Caroline Wong | Reviewed by Upesh Parekh, CISA
The challenge faced by security professionals in measuring and reporting IT security performance is very appropriately summarized by Andrew Jaquith in the forward of this book. Jaquith says, “Information security is one of those funny disciplines where the best outcome in a given day is…nothing. Nothing bad happened.”
Security metrics are important not only for claiming the optimum share of IT budget, but also for creating security awareness across the company and improving the overall security posture of the organization. Measuring security is not throwing at management numbers generated by a security tool. It is all about identifying meaningful measures and communicating them in the most effective manner to the right stakeholders. This cannot be achieved on a sustainable basis without a comprehensive security metrics program.

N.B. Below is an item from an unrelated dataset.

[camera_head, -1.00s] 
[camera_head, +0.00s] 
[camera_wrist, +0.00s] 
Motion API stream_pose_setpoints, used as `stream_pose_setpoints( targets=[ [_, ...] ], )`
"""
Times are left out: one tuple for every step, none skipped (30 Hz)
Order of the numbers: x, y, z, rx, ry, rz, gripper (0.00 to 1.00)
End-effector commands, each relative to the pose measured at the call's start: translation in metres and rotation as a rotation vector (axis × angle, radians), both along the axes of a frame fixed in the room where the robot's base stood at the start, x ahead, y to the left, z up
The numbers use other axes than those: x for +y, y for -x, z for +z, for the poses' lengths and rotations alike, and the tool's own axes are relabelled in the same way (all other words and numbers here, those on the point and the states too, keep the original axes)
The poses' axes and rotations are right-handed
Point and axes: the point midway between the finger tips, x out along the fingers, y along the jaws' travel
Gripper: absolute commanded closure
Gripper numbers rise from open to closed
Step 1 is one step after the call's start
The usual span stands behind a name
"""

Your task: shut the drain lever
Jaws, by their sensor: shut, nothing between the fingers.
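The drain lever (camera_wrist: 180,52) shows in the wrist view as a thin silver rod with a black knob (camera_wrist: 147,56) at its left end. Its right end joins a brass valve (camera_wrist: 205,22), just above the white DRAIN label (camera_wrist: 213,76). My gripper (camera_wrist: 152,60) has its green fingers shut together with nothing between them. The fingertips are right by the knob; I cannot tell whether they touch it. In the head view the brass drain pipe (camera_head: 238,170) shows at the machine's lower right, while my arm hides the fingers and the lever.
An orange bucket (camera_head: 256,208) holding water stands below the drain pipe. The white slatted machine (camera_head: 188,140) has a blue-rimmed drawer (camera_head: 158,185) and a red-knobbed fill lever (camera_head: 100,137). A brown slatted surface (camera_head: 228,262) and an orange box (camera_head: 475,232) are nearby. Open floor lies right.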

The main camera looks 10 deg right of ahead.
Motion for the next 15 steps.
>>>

Security Metrics—A Beginner’s Guide by Caroline Wong helps security professionals build a security metrics program. This is a beginner’s guide, as the title suggests, though some parts are relevant even to experienced and seasoned security professionals.
The book is divided into nine parts. The first three parts establish a foundation that the later parts build upon.
The first part of the book emphasizes the importance of the security metrics program. It talks about the changing profile of a cybercriminal. A computer nerd aiming to establish his technological superiority and satisfy his ego is replaced by an organized group of criminals trying to create financial havoc or committing cyberterrorism. With cybercriminals continually adopting new technologies, security professionals need to do their best every day. An effective measurement program can equip security professionals with the right information to improve the security program.
Any security metrics program should start by identifying what to measure. The obvious answer is that security should measure what is important for the business. Ironically, however, this is not easy to establish. After establishing the importance of having a security metrics program, the book provides guidance on how to determine what should be measured.
Part four of the book elaborates on how to implement a security metrics program. It covers setting the objectives, defining priorities and obtaining buy-in from key stakeholders.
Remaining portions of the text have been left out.